--- Begin ---

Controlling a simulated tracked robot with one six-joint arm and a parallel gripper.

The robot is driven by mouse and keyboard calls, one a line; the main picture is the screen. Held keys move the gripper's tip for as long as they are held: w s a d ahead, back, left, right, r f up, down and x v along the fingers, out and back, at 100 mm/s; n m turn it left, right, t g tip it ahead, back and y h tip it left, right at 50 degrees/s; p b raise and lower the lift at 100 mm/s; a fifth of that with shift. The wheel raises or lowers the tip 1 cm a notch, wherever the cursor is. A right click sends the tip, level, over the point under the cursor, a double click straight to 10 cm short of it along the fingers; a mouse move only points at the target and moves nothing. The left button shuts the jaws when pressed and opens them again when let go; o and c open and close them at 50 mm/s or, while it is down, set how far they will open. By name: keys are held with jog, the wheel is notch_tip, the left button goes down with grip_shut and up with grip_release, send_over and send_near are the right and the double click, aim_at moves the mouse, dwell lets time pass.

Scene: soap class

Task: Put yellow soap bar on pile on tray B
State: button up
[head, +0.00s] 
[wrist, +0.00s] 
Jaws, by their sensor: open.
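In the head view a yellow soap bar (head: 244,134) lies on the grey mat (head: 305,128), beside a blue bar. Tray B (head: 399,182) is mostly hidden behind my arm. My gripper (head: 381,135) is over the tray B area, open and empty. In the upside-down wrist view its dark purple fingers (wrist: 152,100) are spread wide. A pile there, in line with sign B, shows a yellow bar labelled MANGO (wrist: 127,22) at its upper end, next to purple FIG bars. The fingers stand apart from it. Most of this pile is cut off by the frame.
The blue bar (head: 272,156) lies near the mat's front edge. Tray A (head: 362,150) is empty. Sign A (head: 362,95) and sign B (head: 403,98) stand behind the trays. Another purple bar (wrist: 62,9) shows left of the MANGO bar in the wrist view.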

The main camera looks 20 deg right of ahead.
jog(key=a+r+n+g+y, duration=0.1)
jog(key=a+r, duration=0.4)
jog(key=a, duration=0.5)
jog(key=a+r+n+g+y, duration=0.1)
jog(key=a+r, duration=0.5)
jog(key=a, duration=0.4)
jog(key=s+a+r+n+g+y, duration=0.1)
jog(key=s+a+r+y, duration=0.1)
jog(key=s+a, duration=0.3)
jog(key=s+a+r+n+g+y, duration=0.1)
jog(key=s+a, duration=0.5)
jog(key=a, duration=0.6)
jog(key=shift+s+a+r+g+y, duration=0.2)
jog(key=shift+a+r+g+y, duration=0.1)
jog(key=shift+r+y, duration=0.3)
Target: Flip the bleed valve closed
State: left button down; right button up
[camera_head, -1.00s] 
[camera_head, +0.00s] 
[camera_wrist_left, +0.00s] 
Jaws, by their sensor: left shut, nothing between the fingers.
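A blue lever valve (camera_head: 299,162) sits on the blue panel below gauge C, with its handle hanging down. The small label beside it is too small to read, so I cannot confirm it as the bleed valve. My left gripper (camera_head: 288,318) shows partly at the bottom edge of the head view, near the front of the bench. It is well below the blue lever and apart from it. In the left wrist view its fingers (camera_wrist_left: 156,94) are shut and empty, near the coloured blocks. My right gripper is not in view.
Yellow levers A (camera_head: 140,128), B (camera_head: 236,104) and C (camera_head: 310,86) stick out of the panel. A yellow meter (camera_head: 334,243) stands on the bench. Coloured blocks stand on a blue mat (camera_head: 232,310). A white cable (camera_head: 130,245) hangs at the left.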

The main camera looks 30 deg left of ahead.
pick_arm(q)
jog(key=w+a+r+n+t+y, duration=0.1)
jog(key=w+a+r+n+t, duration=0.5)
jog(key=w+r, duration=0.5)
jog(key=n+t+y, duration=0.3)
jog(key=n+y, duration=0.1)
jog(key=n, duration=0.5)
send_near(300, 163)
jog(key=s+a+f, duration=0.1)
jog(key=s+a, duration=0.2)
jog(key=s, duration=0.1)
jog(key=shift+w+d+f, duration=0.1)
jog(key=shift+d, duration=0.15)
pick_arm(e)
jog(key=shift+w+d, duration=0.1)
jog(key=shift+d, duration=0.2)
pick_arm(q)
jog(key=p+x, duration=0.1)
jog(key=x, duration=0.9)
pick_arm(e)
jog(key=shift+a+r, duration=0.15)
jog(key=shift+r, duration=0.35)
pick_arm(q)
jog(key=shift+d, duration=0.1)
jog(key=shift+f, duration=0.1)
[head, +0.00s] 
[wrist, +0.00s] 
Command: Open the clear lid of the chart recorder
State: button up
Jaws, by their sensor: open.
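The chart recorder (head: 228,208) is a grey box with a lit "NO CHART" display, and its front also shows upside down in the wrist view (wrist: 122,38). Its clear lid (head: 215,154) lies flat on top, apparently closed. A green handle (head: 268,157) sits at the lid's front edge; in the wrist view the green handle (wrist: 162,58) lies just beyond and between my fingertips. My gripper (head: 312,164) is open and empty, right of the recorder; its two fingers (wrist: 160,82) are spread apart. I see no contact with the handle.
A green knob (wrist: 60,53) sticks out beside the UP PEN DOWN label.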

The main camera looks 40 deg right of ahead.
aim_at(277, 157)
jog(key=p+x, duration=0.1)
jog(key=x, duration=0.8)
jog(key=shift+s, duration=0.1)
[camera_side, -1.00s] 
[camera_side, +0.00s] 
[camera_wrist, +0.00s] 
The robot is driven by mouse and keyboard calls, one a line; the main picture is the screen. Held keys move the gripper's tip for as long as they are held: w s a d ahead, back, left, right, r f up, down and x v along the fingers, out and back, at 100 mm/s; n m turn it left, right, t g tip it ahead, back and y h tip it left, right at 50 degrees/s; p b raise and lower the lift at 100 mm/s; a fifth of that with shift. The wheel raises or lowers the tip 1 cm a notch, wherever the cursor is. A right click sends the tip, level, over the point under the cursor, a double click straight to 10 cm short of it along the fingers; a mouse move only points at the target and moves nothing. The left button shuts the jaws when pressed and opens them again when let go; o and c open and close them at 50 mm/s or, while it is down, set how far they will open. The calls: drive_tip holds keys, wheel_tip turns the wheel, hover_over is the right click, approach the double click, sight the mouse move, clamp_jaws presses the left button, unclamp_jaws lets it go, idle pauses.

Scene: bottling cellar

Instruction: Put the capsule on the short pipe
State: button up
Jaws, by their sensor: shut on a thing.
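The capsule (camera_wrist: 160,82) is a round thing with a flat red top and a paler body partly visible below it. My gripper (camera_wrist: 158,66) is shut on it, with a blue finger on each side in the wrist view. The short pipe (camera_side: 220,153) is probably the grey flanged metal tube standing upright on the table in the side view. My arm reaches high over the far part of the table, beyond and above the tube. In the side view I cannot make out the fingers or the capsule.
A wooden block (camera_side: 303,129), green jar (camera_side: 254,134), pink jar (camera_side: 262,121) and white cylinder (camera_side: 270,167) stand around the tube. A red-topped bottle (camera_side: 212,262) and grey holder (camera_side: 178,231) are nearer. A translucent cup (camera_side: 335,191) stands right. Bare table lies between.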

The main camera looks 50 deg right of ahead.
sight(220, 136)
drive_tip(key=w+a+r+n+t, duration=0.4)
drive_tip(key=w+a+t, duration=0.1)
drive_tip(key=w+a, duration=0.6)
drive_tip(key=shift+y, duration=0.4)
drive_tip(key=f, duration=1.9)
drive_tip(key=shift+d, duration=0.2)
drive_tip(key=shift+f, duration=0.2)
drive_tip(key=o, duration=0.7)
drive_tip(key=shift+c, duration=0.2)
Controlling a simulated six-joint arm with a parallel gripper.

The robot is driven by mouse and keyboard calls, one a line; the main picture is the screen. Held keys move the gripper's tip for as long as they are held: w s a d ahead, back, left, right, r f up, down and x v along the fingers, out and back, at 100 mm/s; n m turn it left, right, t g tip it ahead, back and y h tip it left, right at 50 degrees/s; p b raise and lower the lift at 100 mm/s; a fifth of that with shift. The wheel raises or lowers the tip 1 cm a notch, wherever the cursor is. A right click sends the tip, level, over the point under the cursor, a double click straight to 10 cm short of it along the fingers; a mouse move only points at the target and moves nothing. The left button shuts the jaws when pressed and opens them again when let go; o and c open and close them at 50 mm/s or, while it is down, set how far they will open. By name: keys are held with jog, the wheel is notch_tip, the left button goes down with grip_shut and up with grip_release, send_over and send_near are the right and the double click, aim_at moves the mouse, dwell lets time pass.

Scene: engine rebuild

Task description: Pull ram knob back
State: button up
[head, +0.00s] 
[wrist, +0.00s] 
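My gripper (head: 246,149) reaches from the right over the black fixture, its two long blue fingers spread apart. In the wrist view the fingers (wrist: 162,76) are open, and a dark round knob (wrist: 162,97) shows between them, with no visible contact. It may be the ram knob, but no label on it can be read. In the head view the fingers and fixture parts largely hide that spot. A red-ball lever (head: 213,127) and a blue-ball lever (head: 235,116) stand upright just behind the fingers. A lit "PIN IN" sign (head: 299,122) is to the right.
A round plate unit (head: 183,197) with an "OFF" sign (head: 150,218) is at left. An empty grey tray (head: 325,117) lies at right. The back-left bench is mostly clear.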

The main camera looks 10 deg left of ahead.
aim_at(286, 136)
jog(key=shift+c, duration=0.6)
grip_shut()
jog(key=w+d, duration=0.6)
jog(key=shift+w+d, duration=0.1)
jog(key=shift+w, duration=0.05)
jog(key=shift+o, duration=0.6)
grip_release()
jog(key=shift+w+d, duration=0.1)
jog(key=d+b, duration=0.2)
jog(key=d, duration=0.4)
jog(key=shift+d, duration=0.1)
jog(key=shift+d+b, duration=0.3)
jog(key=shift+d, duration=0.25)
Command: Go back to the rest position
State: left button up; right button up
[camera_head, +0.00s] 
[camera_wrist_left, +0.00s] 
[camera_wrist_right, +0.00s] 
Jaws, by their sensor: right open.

--- End ---

• [Written request] Check each line of the entries for the string "Command". Copy the lines that have it.

• [Result of the task]
Command: Open the clear lid of the chart recorder
Command: Go back to the rest position

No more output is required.